事業継続計画(BCP)は、英語で”Business Continuity Planning”といい、一般的にはこれを略して「BCP」と呼んでいます。
どのようなものかと言いますと、
「企業が不測の事態や脅威に遭遇した際の損害を最小限にとどめつつ、事業の継続あるいは早期復旧のために、普段行うべき活動や緊急時の対応策などを決めておく計画」
というものです。
天災や、最近だとテロ事件のような緊急事態は、企業の周りで突然発生するものです。
「まさか!」という事態に対して無策だと、経営資源の乏しい中小企業は、あっという間に廃業や、事業縮小に追い込まれる可能性があります。
これら緊急事態に対して、前もった計画としてBCPを準備することは、緊急時に事業の継続や早期の復旧に大いに役立ちますし、取引先からの信頼、社会的な評価の向上を通じて、企業価値を上げることに貢献します。
BCPで備えておく不測の事態や脅威の範囲とは
事業継続計画(BCP)の特徴は、災害時の人命救助や、資産の被害対策を中心とした防災対策の計画と違い、緊急事態に直面した際の事業継続を目的としているのが特徴となります。
私の場合、中小企業の経営者向けには「不測の事態から従業員と会社を守り、倒産させないための戦略」と理解しやすいように表現しています。
「戦略」と表現しているのは防災対策だけではなく、事業を行う上でのメリットもあるからです。
更に、事業継続計画(BCP)でいう不測の事態や脅威(アクシデント)は、
- 台風や大雨による浸水・洪水・土砂災害などの自然災害
- 地震による建物倒壊・液状化現象・津波、火災、大規模停電
- 感染症(疫病)、サイバー攻撃、盗難、内部告発、反逆活動、テロ
など、自然災害から人為的なものまで、多岐にわたります。
ところが、これらのことに備えておられる企業は、まだまだ少ないのが現状です。
公共機関もBCPを作ってはいるのだが…
私は元々、国や自治体の防災コンサルタントとして、数多くの「地域防災計画」「防災業務計画」を手掛けて参りました。

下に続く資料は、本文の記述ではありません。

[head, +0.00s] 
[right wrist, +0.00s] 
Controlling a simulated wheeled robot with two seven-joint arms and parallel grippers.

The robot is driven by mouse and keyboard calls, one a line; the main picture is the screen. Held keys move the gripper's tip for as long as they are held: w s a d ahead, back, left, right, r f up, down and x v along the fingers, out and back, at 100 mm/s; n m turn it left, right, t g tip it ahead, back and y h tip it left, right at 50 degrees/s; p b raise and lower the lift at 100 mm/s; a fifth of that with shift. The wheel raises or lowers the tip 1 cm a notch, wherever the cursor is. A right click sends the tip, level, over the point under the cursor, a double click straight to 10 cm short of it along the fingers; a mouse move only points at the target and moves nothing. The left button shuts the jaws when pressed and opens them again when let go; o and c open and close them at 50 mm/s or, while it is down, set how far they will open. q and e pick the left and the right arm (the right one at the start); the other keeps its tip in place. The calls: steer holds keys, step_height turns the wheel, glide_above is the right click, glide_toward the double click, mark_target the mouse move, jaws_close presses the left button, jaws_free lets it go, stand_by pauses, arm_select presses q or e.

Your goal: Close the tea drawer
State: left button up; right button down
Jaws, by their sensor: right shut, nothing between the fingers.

このなかで目立っていたのが、自治体名や部署名だけを入れ替えたとも思えるような、複製された防災計画でした。
これは法律によって「地域防災計画」の策定が義務づけられていたため、競争入札によって安価で業者任せにしてしまった、そして防災担当者がただ単に作ればいいという安易な考えを持っていたためだと考えられます。
このような防災計画で、本当に緊急時の対応ができるのでしょうか?
当然ながら地域特性(地形や人口、産業構造)や自治体の体制・規模(職員数や予算)を踏まえた防災計画になっていないため、対応が困難な「絵に描いたモチ」「机上の空論」になってしまっている計画書も少なくありません。
民間企業は自社に合わせた使いやすいBCPをつくる
これに対して、民間企業が作る「事業継続計画(BCP)」や「防災計画」には法的な取り決めや書き方に制限はありません。
例えば大企業には分厚い事業継続計画書を作成しているところもありますが、これは多くの従業員の統制を図るために必要なものです。
したがって、その企業の事業規模や業種(業務内容)、体制に合わせて作成したほうが良いと考えています。
また、初年度よりキッチリと作成するよりもどこに重点を置くべきかをよく考えて、全社員が内容を理解しながら作成してゆくと、無理なく進められます。
そして次年度から、PDCA【Plan(計画)→ Do(実行)→ Check(評価)→ Act(改善)】を繰り返し、改善点・追加点などを肉付けしていくとベストな事業継続計画(BCP)となります。
自分たちが使いやすく、実際に役立つ計画を立てましょう。
次回は「事業継続計画(BCP)の必要性とそのメリット」をお伝えします。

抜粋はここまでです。